## Work to do
Reproduce every entry exactly, without alteration.

=== Provided records ===

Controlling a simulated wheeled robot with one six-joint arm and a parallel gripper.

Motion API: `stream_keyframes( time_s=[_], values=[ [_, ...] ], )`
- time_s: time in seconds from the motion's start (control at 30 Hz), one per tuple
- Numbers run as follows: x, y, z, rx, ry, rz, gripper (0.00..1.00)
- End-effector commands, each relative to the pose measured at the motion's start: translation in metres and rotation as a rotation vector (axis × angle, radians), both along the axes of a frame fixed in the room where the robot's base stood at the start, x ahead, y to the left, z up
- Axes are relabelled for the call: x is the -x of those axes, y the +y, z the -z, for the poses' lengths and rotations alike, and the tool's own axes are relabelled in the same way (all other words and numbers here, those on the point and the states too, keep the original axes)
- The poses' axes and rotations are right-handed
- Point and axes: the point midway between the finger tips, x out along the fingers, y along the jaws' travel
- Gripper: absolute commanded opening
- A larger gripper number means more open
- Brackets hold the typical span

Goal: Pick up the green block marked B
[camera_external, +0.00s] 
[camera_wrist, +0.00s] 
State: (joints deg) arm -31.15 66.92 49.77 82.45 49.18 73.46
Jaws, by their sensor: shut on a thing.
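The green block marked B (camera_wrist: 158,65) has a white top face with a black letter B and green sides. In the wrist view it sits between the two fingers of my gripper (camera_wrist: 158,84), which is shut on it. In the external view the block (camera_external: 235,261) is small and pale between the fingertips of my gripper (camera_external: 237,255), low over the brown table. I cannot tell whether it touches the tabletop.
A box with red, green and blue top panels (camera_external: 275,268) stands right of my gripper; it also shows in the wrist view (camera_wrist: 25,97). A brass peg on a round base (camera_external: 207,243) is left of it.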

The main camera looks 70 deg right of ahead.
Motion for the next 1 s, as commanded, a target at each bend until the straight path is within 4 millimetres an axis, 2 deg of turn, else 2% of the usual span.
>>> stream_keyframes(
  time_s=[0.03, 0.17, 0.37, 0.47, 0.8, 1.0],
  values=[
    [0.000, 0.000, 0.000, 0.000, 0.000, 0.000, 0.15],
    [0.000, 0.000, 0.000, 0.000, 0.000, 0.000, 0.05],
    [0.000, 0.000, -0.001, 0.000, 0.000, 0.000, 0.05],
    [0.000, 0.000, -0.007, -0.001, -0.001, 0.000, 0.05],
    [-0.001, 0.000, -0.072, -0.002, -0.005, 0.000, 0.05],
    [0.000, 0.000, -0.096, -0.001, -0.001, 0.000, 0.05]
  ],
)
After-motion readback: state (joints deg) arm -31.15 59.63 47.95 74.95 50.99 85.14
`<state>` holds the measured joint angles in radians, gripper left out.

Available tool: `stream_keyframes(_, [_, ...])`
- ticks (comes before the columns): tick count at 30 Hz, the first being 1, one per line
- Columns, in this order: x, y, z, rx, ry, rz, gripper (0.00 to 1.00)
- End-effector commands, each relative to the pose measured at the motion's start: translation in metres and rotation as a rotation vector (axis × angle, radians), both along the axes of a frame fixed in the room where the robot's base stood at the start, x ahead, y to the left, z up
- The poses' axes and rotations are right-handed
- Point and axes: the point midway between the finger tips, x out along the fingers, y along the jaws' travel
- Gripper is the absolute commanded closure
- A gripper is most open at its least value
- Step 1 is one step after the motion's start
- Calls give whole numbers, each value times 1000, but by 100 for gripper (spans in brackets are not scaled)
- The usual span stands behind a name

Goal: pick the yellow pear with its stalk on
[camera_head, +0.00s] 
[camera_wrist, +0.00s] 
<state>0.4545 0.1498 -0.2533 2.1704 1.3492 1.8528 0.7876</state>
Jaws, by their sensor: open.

===

## Complete answer
Controlling a simulated wheeled robot with one six-joint arm and a parallel gripper.

Motion API: `stream_keyframes( time_s=[_], values=[ [_, ...] ], )`
- time_s: time in seconds from the motion's start (control at 30 Hz), one per tuple
- Numbers run as follows: x, y, z, rx, ry, rz, gripper (0.00..1.00)
- End-effector commands, each relative to the pose measured at the motion's start: translation in metres and rotation as a rotation vector (axis × angle, radians), both along the axes of a frame fixed in the room where the robot's base stood at the start, x ahead, y to the left, z up
- Axes are relabelled for the call: x is the -x of those axes, y the +y, z the -z, for the poses' lengths and rotations alike, and the tool's own axes are relabelled in the same way (all other words and numbers here, those on the point and the states too, keep the original axes)
- The poses' axes and rotations are right-handed
- Point and axes: the point midway between the finger tips, x out along the fingers, y along the jaws' travel
- Gripper: absolute commanded opening
- A larger gripper number means more open
- Brackets hold the typical span

Goal: Pick up the green block marked B
[camera_external, +0.00s] 
[camera_wrist, +0.00s] 
State: (joints deg) arm -31.15 66.92 49.77 82.45 49.18 73.46
Jaws, by their sensor: shut on a thing.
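The green block marked B (camera_wrist: 158,65) has a white top face with a black letter B and green sides. In the wrist view it sits between the two fingers of my gripper (camera_wrist: 158,84), which is shut on it. In the external view the block (camera_external: 235,261) is small and pale between the fingertips of my gripper (camera_external: 237,255), low over the brown table. I cannot tell whether it touches the tabletop.
A box with red, green and blue top panels (camera_external: 275,268) stands right of my gripper; it also shows in the wrist view (camera_wrist: 25,97). A brass peg on a round base (camera_external: 207,243) is left of it.

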The main camera looks 70 deg right of ahead.
Motion for the next 1 s, as commanded, a target at each bend until the straight path is within 4 millimetres an axis, 2 deg of turn, else 2% of the usual span.
>>> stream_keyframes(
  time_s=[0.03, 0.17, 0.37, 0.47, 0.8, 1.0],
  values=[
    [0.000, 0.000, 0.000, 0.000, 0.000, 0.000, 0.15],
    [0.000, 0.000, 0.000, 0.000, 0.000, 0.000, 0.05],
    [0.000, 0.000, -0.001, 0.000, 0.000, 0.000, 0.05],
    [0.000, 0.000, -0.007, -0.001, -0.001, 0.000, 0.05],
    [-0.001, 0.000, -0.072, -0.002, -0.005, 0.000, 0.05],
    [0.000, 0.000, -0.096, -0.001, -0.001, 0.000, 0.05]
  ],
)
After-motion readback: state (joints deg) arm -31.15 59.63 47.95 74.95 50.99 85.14
`<state>` holds the measured joint angles in radians, gripper left out.

Available tool: `stream_keyframes(_, [_, ...])`
- ticks (comes before the columns): tick count at 30 Hz, the first being 1, one per line
- Columns, in this order: x, y, z, rx, ry, rz, gripper (0.00 to 1.00)
- End-effector commands, each relative to the pose measured at the motion's start: translation in metres and rotation as a rotation vector (axis × angle, radians), both along the axes of a frame fixed in the room where the robot's base stood at the start, x ahead, y to the left, z up
- The poses' axes and rotations are right-handed
- Point and axes: the point midway between the finger tips, x out along the fingers, y along the jaws' travel
- Gripper is the absolute commanded closure
- A gripper is most open at its least value
- Step 1 is one step after the motion's start
- Calls give whole numbers, each value times 1000, but by 100 for gripper (spans in brackets are not scaled)
- The usual span stands behind a name

Goal: pick the yellow pear with its stalk on
[camera_head, +0.00s] 
[camera_wrist, +0.00s] 
<state>0.4545 0.1498 -0.2533 2.1704 1.3492 1.8528 0.7876</state>
Jaws, by their sensor: open.

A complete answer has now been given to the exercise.